[Work instructions]: Only the lines from the start of the data through the line with "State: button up" belong in the copy. Restate them word for word, minus the pictures.

——

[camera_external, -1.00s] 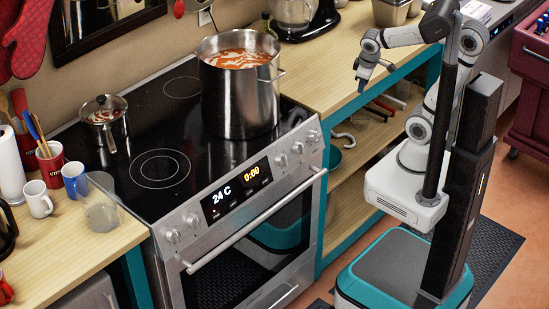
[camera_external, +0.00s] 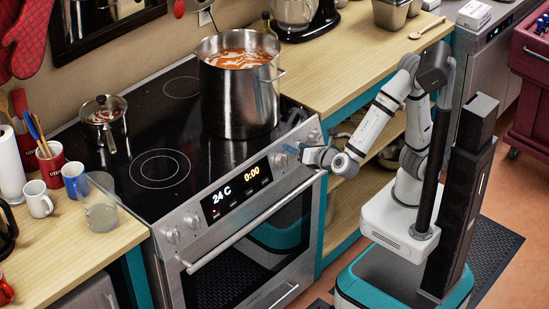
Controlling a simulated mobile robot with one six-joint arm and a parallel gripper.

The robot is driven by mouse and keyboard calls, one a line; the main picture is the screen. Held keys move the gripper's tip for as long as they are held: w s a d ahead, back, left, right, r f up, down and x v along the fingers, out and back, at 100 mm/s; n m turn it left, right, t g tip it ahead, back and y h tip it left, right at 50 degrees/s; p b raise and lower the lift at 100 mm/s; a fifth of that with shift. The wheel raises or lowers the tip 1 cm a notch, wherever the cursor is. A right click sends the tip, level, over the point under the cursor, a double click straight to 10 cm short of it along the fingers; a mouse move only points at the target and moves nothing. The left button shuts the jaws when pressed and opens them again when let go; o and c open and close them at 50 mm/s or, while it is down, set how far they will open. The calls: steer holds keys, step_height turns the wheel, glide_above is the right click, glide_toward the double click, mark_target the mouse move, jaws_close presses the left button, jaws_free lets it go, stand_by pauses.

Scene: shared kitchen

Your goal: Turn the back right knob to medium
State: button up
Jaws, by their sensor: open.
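The stove (camera_external: 152,203) has a slanted front panel with round silver knobs at both ends. At the panel's right end, one knob (camera_external: 281,160) shows just left of my gripper and another (camera_external: 314,135) shows just above and right of it. My gripper (camera_external: 292,148) is open, with blue fingertips pointing left at these right-end knobs. It covers the middle knob of this group. I cannot tell whether the fingers touch a knob, or which knob belongs to the back right burner. The knob settings are too small to read.
A large steel pot (camera_external: 240,100) of red soup stands on the right side of the cooktop. A small lidded pan (camera_external: 104,122) is at the left. The oven handle (camera_external: 250,228) runs below the panel. The wooden counter (camera_external: 350,62) right of the stove is mostly clear.

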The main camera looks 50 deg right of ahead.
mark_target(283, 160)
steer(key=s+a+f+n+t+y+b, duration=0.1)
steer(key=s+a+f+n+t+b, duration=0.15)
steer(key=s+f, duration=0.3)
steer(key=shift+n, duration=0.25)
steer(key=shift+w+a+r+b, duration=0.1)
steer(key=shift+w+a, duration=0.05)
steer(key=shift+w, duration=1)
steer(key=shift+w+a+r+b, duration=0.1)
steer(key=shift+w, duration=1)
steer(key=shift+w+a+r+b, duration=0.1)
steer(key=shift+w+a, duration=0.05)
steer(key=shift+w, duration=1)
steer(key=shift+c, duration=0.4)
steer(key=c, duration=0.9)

——

[Result of this exercise]:
[camera_external, -1.00s] 
[camera_external, +0.00s] 
Controlling a simulated mobile robot with one six-joint arm and a parallel gripper.

The robot is driven by mouse and keyboard calls, one a line; the main picture is the screen. Held keys move the gripper's tip for as long as they are held: w s a d ahead, back, left, right, r f up, down and x v along the fingers, out and back, at 100 mm/s; n m turn it left, right, t g tip it ahead, back and y h tip it left, right at 50 degrees/s; p b raise and lower the lift at 100 mm/s; a fifth of that with shift. The wheel raises or lowers the tip 1 cm a notch, wherever the cursor is. A right click sends the tip, level, over the point under the cursor, a double click straight to 10 cm short of it along the fingers; a mouse move only points at the target and moves nothing. The left button shuts the jaws when pressed and opens them again when let go; o and c open and close them at 50 mm/s or, while it is down, set how far they will open. The calls: steer holds keys, step_height turns the wheel, glide_above is the right click, glide_toward the double click, mark_target the mouse move, jaws_close presses the left button, jaws_free lets it go, stand_by pauses.

Scene: shared kitchen

Your goal: Turn the back right knob to medium
State: button up

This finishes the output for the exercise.